2007-11-02 09:02:14 · 26 answers · asked by Anonymous in Family & Relationships Marriage & Divorce

i know it's wrong/inappropriate. and i am not going to go. but i just wanted to know what others thought of this situtaiton.

2007-11-02 09:58:37 · update #1

26 answers

nah, don't go. You should realize that your boss, although the two of you are chummy and pally, is STILL your boss. As such, the relationship should still be professional and have standards and limits.

Plus, I suspect your boss may be trying to have a fling with you. He may be trying to see what you would be down for or willing to engage in. I bet if you went to the strip club, he'd push even more buttons.

So, for the sake of your job, sanity and peace at home, politely decline. You've a lot more to lose than a lunch at a strip joint.

2007-11-02 09:07:51 · answer #1 · answered by David C 2 · 2 0

I was a secretary for an attorney once, and he was married and he made passes at me and even wanted to see my tan lines!!!! Creep!!!!!

Sure, there is nothing between you, I am reading on....only friendship, ok, still reading on...sounds like a sugar daddy to me, someone with a lot of money and a lot of power too!!!

Now to the strip club, ok...so you thought it would be fun if you went with him?? Hello, he is married has a wife and kids, and ditto for you also!!!! Can't you see the red flag?? If not, you are totally blinded by his money and his power!!!! Can't you hear all the whispers in the office????

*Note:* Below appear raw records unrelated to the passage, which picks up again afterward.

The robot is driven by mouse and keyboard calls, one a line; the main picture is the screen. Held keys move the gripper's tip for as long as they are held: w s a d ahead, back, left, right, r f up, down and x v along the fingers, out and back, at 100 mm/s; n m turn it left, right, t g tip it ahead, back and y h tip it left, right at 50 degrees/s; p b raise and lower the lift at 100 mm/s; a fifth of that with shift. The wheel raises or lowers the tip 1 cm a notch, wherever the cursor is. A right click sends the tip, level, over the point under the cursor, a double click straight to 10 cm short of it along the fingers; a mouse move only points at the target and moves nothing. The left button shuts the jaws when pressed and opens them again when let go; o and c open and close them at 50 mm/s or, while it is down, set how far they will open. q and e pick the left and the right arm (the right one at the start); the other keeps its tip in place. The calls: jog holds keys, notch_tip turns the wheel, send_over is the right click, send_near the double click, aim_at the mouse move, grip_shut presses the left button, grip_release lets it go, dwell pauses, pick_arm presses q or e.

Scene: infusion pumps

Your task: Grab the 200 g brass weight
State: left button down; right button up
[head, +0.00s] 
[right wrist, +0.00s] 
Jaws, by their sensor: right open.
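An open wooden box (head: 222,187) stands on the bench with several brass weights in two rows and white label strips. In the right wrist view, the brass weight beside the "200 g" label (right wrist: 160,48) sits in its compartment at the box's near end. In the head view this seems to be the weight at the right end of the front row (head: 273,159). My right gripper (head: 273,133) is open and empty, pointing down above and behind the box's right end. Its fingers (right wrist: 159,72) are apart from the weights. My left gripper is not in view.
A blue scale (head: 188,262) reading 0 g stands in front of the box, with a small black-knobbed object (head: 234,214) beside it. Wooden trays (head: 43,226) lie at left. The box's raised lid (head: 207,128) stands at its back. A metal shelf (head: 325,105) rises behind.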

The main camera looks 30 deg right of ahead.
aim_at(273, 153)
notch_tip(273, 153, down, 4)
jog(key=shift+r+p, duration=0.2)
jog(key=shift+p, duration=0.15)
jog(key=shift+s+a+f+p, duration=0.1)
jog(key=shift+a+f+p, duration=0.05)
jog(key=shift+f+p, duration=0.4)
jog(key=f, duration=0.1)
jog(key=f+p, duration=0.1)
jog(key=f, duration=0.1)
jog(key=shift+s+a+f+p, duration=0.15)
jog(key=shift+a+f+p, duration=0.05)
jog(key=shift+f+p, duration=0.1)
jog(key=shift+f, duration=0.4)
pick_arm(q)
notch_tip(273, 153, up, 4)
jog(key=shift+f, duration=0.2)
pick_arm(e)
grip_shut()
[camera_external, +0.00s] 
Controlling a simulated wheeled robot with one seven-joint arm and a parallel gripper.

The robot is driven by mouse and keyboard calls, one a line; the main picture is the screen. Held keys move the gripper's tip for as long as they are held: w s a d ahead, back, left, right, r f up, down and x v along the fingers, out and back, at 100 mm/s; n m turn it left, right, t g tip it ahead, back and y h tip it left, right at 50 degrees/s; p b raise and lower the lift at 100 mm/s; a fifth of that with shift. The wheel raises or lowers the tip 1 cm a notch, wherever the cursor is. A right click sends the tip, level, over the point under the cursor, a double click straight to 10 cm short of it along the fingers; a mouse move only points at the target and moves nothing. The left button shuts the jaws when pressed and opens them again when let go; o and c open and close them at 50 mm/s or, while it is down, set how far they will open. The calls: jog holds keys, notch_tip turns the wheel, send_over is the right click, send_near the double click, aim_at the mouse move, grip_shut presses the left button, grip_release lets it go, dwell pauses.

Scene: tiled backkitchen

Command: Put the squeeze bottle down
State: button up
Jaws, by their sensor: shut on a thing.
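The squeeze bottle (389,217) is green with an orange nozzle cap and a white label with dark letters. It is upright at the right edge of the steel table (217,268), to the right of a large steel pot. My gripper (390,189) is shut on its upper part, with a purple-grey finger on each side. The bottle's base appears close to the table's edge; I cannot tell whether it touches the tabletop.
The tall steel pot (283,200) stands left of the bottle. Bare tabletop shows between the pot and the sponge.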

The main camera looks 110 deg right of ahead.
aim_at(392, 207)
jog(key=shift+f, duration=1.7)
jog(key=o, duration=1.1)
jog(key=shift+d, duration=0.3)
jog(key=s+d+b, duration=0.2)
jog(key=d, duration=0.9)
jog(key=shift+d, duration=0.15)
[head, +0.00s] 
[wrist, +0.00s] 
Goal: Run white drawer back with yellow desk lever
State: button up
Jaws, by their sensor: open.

What do I think??? Hello, he is married has kids and so do you, and how do you think his wife will feel about this, and do you ever wonder if she knows about you and "the big guy" doing lunch all the time, and do you tell your husband this???

I do lunch with my husband, honey, and no one else! To me, that is the way it should be, I do lunch with women, but not any men!!!! JMO and only JMO.

Oh, you think it is wrong, ok, why did you ask the question then???

You already know the answer, I think enough is in jeopardy here, like his marriage, your marriage, office gossip, your kids finding out, his kids finding out, your husband finding out, and his wife finding out!!!!!

2007-11-02 09:24:53 · answer #2 · answered by carriegreen13 6 · 1 0

This would be enormously inappropriate. Why do you even have to ask? For that matter, why do you have to mention that your boss looks great for his age. As long as I'm wondering, why do you have to wait until the second to last sentence to mention your gender, and wait until the last sentece to mention your professional relationship?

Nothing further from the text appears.